-- DATA PROVIDED --
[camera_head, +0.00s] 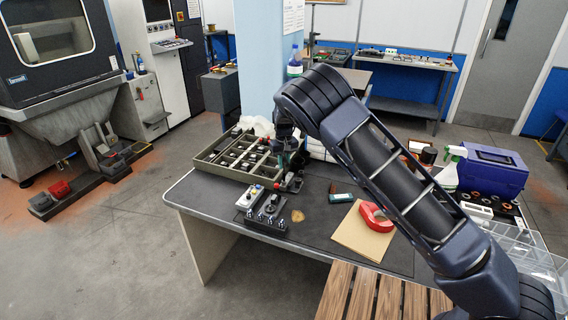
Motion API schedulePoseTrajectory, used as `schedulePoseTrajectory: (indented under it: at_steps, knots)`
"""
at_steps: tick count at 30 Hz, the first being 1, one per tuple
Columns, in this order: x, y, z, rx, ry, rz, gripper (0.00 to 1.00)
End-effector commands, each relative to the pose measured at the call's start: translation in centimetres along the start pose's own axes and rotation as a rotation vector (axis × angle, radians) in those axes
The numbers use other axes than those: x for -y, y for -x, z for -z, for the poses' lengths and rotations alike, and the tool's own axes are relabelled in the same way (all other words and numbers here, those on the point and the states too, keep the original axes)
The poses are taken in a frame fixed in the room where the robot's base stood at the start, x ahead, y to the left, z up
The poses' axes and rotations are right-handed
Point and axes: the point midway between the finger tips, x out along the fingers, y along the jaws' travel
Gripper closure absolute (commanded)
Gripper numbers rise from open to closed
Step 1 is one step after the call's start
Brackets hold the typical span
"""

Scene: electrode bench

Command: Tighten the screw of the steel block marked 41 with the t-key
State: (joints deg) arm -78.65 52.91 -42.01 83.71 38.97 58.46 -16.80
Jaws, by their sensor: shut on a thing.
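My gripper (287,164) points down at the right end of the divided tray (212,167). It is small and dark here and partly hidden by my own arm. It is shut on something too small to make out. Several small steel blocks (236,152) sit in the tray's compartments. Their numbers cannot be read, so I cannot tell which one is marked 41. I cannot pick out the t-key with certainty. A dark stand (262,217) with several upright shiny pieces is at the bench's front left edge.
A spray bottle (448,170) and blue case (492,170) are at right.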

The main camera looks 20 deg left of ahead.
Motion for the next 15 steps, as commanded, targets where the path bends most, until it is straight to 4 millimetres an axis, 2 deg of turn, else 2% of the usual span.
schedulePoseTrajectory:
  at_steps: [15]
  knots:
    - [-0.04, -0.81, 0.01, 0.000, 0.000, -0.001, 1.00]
...
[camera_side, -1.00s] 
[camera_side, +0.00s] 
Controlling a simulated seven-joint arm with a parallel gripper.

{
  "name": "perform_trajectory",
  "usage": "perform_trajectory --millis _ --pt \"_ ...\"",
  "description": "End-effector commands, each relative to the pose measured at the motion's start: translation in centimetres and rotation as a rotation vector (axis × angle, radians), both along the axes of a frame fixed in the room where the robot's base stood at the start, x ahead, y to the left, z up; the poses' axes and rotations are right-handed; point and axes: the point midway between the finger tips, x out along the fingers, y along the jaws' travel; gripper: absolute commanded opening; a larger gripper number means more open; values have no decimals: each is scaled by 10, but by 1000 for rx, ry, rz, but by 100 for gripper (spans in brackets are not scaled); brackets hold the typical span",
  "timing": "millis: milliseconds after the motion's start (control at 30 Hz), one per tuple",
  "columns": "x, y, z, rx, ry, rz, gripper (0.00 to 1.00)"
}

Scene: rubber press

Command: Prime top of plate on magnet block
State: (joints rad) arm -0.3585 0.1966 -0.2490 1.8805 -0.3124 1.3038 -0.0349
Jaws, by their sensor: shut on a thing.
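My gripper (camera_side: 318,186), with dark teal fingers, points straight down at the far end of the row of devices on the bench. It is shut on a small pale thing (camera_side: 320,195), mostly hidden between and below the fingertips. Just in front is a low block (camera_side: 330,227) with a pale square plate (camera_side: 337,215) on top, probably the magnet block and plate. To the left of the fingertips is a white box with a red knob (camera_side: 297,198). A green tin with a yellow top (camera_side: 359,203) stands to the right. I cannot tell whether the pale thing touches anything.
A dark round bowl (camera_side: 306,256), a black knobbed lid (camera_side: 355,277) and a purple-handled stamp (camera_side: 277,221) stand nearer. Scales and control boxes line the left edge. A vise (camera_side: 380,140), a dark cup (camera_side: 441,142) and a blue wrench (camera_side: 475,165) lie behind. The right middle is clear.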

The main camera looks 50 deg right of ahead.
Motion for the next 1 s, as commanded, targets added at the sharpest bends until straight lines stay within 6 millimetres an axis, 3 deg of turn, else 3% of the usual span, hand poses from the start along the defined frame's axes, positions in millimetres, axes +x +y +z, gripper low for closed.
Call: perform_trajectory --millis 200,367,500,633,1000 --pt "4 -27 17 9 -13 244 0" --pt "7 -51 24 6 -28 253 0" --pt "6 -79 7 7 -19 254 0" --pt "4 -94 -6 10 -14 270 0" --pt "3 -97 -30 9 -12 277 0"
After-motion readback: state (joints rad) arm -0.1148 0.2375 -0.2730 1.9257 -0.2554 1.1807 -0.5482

-- PROBLEM DESCRIPTION --
Each line that has the word "effector" should be copied.

-- FINISHED EXERCISE --
End-effector commands, each relative to the pose measured at the call's start: translation in centimetres along the start pose's own axes and rotation as a rotation vector (axis × angle, radians) in those axes
  "description": "End-effector commands, each relative to the pose measured at the motion's start: translation in centimetres and rotation as a rotation vector (axis × angle, radians), both along the axes of a frame fixed in the room where the robot's base stood at the start, x ahead, y to the left, z up; the poses' axes and rotations are right-handed; point and axes: the point midway between the finger tips, x out along the fingers, y along the jaws' travel; gripper: absolute commanded opening; a larger gripper number means more open; values have no decimals: each is scaled by 10, but by 1000 for rx, ry, rz, but by 100 for gripper (spans in brackets are not scaled); brackets hold the typical span",

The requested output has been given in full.